## [Short task]
Write out exactly the lines between the line containing "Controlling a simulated" and the line containing "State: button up", including both of those lines, and nothing more.

## [Information shown]
[Start]

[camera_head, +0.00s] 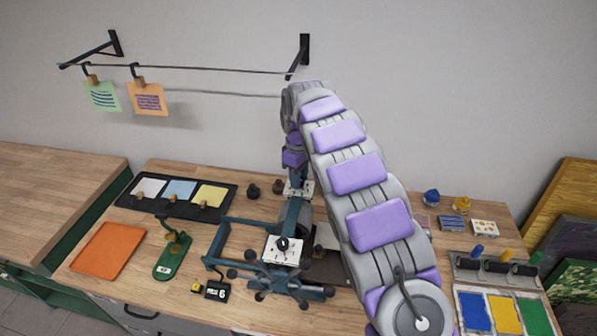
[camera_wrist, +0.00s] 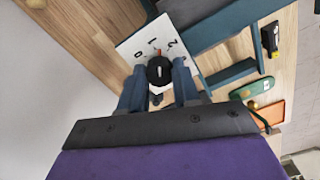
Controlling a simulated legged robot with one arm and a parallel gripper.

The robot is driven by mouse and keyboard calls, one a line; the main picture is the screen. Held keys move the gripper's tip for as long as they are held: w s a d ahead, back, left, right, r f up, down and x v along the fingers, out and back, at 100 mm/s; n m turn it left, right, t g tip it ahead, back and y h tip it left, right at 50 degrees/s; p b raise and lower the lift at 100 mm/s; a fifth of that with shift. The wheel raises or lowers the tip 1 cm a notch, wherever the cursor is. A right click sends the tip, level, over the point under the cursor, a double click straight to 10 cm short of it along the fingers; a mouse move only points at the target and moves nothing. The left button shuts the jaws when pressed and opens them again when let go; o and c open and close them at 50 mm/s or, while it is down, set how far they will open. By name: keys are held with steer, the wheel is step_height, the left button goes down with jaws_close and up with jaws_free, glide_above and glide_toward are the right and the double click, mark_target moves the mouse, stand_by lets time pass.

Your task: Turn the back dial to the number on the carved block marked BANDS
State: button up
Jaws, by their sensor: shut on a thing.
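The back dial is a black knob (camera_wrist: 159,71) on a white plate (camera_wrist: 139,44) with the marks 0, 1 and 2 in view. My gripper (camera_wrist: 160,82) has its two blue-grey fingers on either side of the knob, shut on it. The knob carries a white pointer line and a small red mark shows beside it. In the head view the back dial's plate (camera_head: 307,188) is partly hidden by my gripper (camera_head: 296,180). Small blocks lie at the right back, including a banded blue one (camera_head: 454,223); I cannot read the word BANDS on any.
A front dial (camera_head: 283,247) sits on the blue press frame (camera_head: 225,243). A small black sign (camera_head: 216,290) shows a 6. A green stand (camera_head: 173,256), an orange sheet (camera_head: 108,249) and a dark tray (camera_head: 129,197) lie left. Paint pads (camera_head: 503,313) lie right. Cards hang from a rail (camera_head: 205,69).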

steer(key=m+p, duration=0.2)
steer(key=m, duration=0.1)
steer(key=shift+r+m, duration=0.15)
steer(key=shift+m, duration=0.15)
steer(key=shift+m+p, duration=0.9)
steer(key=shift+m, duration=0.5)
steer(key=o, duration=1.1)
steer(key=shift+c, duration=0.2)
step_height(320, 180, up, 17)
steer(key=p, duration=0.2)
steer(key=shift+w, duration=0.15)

[End]

## [Result of the task]
Controlling a simulated legged robot with one arm and a parallel gripper.

The robot is driven by mouse and keyboard calls, one a line; the main picture is the screen. Held keys move the gripper's tip for as long as they are held: w s a d ahead, back, left, right, r f up, down and x v along the fingers, out and back, at 100 mm/s; n m turn it left, right, t g tip it ahead, back and y h tip it left, right at 50 degrees/s; p b raise and lower the lift at 100 mm/s; a fifth of that with shift. The wheel raises or lowers the tip 1 cm a notch, wherever the cursor is. A right click sends the tip, level, over the point under the cursor, a double click straight to 10 cm short of it along the fingers; a mouse move only points at the target and moves nothing. The left button shuts the jaws when pressed and opens them again when let go; o and c open and close them at 50 mm/s or, while it is down, set how far they will open. By name: keys are held with steer, the wheel is step_height, the left button goes down with jaws_close and up with jaws_free, glide_above and glide_toward are the right and the double click, mark_target moves the mouse, stand_by lets time pass.

Your task: Turn the back dial to the number on the carved block marked BANDS
State: button up

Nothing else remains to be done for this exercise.